◆ **WHAT IS BEING ASKED**: Determine which lines contain the word "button", then copy those lines.

─── RECORD EXTRACTS

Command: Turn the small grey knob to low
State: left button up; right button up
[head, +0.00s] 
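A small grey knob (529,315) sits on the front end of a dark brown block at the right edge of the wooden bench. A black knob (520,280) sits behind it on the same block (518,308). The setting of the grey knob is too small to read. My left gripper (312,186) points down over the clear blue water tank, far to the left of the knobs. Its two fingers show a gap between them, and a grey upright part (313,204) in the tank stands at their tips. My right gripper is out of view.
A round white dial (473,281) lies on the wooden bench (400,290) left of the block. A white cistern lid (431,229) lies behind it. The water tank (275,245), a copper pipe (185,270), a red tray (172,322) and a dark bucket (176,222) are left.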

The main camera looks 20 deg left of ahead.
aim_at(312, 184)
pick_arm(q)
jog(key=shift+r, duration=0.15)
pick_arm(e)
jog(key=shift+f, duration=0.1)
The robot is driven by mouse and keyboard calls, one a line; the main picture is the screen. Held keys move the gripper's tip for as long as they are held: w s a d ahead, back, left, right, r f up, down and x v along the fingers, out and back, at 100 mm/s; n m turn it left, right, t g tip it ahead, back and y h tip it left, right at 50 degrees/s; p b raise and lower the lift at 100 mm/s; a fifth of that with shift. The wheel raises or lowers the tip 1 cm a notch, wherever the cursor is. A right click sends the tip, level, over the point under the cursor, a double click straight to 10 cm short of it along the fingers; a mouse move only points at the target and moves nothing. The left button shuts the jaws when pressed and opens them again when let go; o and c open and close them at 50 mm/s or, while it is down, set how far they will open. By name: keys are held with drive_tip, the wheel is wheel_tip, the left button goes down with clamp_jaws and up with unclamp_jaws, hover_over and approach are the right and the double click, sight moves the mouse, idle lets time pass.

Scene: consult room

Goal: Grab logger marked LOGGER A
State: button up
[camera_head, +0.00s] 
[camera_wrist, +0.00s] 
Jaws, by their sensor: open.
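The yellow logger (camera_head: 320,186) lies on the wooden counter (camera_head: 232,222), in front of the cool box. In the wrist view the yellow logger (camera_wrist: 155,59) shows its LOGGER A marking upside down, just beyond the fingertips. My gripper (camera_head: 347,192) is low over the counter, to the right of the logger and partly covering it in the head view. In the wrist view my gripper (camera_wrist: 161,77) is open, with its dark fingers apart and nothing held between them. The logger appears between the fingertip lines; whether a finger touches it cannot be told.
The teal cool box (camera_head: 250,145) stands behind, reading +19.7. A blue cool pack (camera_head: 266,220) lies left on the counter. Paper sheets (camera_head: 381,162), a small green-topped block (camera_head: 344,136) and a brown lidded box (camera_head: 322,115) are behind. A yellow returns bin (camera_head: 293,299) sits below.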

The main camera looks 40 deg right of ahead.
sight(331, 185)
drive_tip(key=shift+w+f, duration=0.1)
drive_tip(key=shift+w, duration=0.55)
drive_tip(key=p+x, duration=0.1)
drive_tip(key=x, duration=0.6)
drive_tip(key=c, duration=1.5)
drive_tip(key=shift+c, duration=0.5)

──────

◆ **WRITTEN RESPONSE**:
State: left button up; right button up
The robot is driven by mouse and keyboard calls, one a line; the main picture is the screen. Held keys move the gripper's tip for as long as they are held: w s a d ahead, back, left, right, r f up, down and x v along the fingers, out and back, at 100 mm/s; n m turn it left, right, t g tip it ahead, back and y h tip it left, right at 50 degrees/s; p b raise and lower the lift at 100 mm/s; a fifth of that with shift. The wheel raises or lowers the tip 1 cm a notch, wherever the cursor is. A right click sends the tip, level, over the point under the cursor, a double click straight to 10 cm short of it along the fingers; a mouse move only points at the target and moves nothing. The left button shuts the jaws when pressed and opens them again when let go; o and c open and close them at 50 mm/s or, while it is down, set how far they will open. By name: keys are held with drive_tip, the wheel is wheel_tip, the left button goes down with clamp_jaws and up with unclamp_jaws, hover_over and approach are the right and the double click, sight moves the mouse, idle lets time pass.
State: button up

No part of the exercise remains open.